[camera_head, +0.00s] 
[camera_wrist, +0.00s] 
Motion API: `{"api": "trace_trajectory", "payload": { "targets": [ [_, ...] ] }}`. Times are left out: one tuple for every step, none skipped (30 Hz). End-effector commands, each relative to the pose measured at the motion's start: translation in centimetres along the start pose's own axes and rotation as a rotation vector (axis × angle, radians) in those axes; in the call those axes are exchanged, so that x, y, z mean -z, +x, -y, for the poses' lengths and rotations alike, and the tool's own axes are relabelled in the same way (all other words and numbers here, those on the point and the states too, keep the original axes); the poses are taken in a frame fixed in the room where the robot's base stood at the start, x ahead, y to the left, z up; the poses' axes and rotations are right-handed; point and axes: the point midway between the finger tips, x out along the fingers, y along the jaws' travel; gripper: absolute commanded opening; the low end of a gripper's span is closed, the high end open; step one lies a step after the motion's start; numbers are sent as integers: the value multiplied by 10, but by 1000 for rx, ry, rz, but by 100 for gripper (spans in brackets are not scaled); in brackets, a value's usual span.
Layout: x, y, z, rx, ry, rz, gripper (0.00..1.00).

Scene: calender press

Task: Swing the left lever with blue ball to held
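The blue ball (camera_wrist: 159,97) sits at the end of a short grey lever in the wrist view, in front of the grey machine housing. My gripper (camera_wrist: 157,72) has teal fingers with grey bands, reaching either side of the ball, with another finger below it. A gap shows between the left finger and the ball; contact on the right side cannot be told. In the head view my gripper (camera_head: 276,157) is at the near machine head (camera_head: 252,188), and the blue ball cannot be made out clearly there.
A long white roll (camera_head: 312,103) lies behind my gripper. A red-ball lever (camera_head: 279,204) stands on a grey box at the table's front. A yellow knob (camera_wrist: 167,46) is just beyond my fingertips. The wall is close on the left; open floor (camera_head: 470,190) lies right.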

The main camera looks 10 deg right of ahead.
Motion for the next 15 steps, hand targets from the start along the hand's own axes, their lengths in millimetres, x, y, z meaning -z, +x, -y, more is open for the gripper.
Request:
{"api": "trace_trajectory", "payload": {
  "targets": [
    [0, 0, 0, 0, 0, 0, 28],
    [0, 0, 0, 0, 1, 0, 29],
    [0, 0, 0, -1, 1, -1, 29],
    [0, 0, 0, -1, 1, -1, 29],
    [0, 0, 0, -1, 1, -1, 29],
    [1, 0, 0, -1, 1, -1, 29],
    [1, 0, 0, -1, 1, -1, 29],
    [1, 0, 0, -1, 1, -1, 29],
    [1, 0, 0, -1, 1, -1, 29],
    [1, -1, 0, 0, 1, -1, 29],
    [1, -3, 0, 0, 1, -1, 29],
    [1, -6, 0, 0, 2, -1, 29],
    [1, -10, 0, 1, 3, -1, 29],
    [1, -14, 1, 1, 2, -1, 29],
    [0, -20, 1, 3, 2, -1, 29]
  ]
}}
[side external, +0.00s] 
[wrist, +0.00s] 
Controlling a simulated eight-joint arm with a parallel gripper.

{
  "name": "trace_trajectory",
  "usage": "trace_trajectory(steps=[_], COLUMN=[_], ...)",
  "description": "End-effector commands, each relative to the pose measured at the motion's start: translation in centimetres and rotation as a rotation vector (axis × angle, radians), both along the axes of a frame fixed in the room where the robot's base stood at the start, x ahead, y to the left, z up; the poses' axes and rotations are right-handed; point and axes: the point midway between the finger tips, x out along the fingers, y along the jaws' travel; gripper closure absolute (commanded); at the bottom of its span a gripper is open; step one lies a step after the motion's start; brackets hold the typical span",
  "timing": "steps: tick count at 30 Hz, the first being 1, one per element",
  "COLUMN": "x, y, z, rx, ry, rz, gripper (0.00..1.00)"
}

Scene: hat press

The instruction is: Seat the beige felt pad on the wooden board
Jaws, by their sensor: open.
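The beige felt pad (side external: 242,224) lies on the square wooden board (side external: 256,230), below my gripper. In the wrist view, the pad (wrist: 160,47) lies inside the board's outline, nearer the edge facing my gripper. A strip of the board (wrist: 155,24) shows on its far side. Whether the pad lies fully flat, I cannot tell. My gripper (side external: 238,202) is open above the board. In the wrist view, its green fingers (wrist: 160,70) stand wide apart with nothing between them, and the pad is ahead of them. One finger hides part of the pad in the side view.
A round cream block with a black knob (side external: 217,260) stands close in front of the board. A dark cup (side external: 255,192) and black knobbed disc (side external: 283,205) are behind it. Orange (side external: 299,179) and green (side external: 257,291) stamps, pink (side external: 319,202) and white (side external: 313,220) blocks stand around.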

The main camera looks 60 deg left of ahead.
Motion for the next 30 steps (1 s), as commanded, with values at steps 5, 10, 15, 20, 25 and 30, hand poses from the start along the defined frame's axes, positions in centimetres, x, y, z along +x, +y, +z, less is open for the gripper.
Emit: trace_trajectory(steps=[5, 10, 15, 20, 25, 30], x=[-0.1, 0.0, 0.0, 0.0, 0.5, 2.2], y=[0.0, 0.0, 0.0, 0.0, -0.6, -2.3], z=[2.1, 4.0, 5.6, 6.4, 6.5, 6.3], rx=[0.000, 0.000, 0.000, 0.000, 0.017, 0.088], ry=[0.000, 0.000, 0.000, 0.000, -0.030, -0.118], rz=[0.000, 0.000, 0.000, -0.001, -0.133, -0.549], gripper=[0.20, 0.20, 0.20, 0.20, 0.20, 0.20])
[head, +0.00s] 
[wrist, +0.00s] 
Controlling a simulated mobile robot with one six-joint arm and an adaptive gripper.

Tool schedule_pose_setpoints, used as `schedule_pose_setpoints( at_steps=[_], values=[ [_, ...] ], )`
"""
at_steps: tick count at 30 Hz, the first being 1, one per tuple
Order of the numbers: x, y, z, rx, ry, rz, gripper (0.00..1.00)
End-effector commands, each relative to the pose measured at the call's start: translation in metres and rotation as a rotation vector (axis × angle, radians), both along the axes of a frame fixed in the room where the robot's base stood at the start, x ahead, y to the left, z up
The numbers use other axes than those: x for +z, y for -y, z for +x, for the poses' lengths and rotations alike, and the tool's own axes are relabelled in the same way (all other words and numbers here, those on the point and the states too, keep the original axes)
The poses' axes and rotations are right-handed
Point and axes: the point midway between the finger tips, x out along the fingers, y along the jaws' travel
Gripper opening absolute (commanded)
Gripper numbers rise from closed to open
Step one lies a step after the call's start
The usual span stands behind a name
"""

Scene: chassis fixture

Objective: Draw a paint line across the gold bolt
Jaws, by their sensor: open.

Work to do —
Print the material once more, exactly.

Exercise result —
[camera_head, +0.00s] 
[camera_wrist, +0.00s] 
Motion API: `{"api": "trace_trajectory", "payload": { "targets": [ [_, ...] ] }}`. Times are left out: one tuple for every step, none skipped (30 Hz). End-effector commands, each relative to the pose measured at the motion's start: translation in centimetres along the start pose's own axes and rotation as a rotation vector (axis × angle, radians) in those axes; in the call those axes are exchanged, so that x, y, z mean -z, +x, -y, for the poses' lengths and rotations alike, and the tool's own axes are relabelled in the same way (all other words and numbers here, those on the point and the states too, keep the original axes); the poses are taken in a frame fixed in the room where the robot's base stood at the start, x ahead, y to the left, z up; the poses' axes and rotations are right-handed; point and axes: the point midway between the finger tips, x out along the fingers, y along the jaws' travel; gripper: absolute commanded opening; the low end of a gripper's span is closed, the high end open; step one lies a step after the motion's start; numbers are sent as integers: the value multiplied by 10, but by 1000 for rx, ry, rz, but by 100 for gripper (spans in brackets are not scaled); in brackets, a value's usual span.
Layout: x, y, z, rx, ry, rz, gripper (0.00..1.00).

Scene: calender press

Task: Swing the left lever with blue ball to held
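The blue ball (camera_wrist: 159,97) sits at the end of a short grey lever in the wrist view, in front of the grey machine housing. My gripper (camera_wrist: 157,72) has teal fingers with grey bands, reaching either side of the ball, with another finger below it. A gap shows between the left finger and the ball; contact on the right side cannot be told. In the head view my gripper (camera_head: 276,157) is at the near machine head (camera_head: 252,188), and the blue ball cannot be made out clearly there.
A long white roll (camera_head: 312,103) lies behind my gripper. A red-ball lever (camera_head: 279,204) stands on a grey box at the table's front. A yellow knob (camera_wrist: 167,46) is just beyond my fingertips. The wall is close on the left; open floor (camera_head: 470,190) lies right.

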The main camera looks 10 deg right of ahead.
Motion for the next 15 steps, hand targets from the start along the hand's own axes, their lengths in millimetres, x, y, z meaning -z, +x, -y, more is open for the gripper.
Request:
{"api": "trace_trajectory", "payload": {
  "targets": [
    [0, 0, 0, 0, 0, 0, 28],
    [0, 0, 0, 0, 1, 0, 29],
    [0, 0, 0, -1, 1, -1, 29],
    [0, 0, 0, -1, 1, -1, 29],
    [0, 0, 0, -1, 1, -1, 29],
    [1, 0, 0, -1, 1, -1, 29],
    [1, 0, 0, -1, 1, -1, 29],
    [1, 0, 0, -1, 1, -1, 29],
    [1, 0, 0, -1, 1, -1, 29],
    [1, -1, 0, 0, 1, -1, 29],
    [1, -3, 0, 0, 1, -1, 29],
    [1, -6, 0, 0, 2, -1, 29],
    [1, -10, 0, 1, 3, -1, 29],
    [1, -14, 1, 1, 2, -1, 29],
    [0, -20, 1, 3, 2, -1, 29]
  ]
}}
[side external, +0.00s] 
[wrist, +0.00s] 
Controlling a simulated eight-joint arm with a parallel gripper.

{
  "name": "trace_trajectory",
  "usage": "trace_trajectory(steps=[_], COLUMN=[_], ...)",
  "description": "End-effector commands, each relative to the pose measured at the motion's start: translation in centimetres and rotation as a rotation vector (axis × angle, radians), both along the axes of a frame fixed in the room where the robot's base stood at the start, x ahead, y to the left, z up; the poses' axes and rotations are right-handed; point and axes: the point midway between the finger tips, x out along the fingers, y along the jaws' travel; gripper closure absolute (commanded); at the bottom of its span a gripper is open; step one lies a step after the motion's start; brackets hold the typical span",
  "timing": "steps: tick count at 30 Hz, the first being 1, one per element",
  "COLUMN": "x, y, z, rx, ry, rz, gripper (0.00..1.00)"
}

Scene: hat press

The instruction is: Seat the beige felt pad on the wooden board
Jaws, by their sensor: open.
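The beige felt pad (side external: 242,224) lies on the square wooden board (side external: 256,230), below my gripper. In the wrist view, the pad (wrist: 160,47) lies inside the board's outline, nearer the edge facing my gripper. A strip of the board (wrist: 155,24) shows on its far side. Whether the pad lies fully flat, I cannot tell. My gripper (side external: 238,202) is open above the board. In the wrist view, its green fingers (wrist: 160,70) stand wide apart with nothing between them, and the pad is ahead of them. One finger hides part of the pad in the side view.
A round cream block with a black knob (side external: 217,260) stands close in front of the board. A dark cup (side external: 255,192) and black knobbed disc (side external: 283,205) are behind it. Orange (side external: 299,179) and green (side external: 257,291) stamps, pink (side external: 319,202) and white (side external: 313,220) blocks stand around.

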The main camera looks 60 deg left of ahead.
Motion for the next 30 steps (1 s), as commanded, with values at steps 5, 10, 15, 20, 25 and 30, hand poses from the start along the defined frame's axes, positions in centimetres, x, y, z along +x, +y, +z, less is open for the gripper.
Emit: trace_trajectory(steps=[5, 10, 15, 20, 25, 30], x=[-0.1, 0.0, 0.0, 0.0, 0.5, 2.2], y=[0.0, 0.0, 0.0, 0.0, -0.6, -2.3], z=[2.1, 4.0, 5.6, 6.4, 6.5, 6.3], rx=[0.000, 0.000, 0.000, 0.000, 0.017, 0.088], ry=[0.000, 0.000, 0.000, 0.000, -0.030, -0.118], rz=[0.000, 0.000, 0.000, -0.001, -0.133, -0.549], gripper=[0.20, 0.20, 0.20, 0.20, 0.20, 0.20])
[head, +0.00s] 
[wrist, +0.00s] 
Controlling a simulated mobile robot with one six-joint arm and an adaptive gripper.

Tool schedule_pose_setpoints, used as `schedule_pose_setpoints( at_steps=[_], values=[ [_, ...] ], )`
"""
at_steps: tick count at 30 Hz, the first being 1, one per tuple
Order of the numbers: x, y, z, rx, ry, rz, gripper (0.00..1.00)
End-effector commands, each relative to the pose measured at the call's start: translation in metres and rotation as a rotation vector (axis × angle, radians), both along the axes of a frame fixed in the room where the robot's base stood at the start, x ahead, y to the left, z up
The numbers use other axes than those: x for +z, y for -y, z for +x, for the poses' lengths and rotations alike, and the tool's own axes are relabelled in the same way (all other words and numbers here, those on the point and the states too, keep the original axes)
The poses' axes and rotations are right-handed
Point and axes: the point midway between the finger tips, x out along the fingers, y along the jaws' travel
Gripper opening absolute (commanded)
Gripper numbers rise from closed to open
Step one lies a step after the call's start
The usual span stands behind a name
"""

Scene: chassis fixture

Objective: Draw a paint line across the gold bolt
Jaws, by their sensor: open.

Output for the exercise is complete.